● **Rows**:
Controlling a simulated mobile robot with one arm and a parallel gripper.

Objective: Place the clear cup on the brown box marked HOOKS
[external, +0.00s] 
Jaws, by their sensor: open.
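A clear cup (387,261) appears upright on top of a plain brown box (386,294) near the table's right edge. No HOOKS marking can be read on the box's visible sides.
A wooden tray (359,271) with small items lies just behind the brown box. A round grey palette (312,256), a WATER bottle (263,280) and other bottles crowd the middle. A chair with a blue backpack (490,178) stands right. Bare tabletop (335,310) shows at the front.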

---

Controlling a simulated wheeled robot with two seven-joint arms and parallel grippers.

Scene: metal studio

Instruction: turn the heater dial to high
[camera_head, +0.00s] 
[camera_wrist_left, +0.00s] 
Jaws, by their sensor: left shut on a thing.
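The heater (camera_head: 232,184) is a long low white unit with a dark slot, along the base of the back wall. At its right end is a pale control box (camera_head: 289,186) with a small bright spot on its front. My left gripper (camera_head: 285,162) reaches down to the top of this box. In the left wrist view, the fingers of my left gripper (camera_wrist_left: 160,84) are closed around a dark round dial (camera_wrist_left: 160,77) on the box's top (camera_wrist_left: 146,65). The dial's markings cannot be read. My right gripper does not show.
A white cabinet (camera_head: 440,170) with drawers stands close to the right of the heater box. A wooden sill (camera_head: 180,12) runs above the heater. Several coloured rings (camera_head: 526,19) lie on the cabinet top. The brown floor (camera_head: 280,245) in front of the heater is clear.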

==

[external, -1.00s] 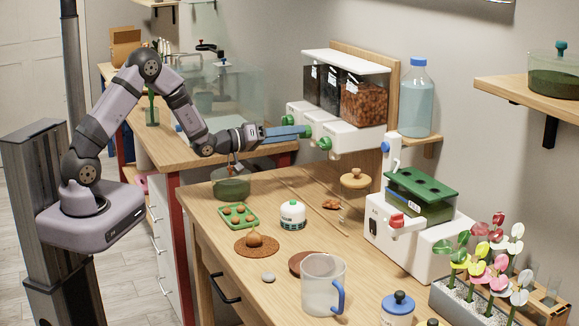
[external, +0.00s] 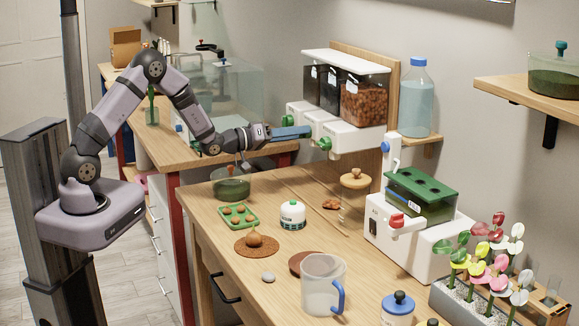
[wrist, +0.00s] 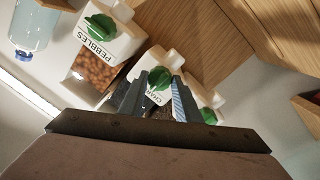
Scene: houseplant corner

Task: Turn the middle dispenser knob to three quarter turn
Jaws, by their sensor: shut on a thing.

● **What is being asked**: Exactly and only the lines from the line that contains "Scene: metal studio" through the line that contains "[camera_wrist_left, +0.00s]" are to be repeated as they stand.

● **Answer to this task**:
Scene: metal studio

Instruction: turn the heater dial to high
[camera_head, +0.00s] 
[camera_wrist_left, +0.00s] 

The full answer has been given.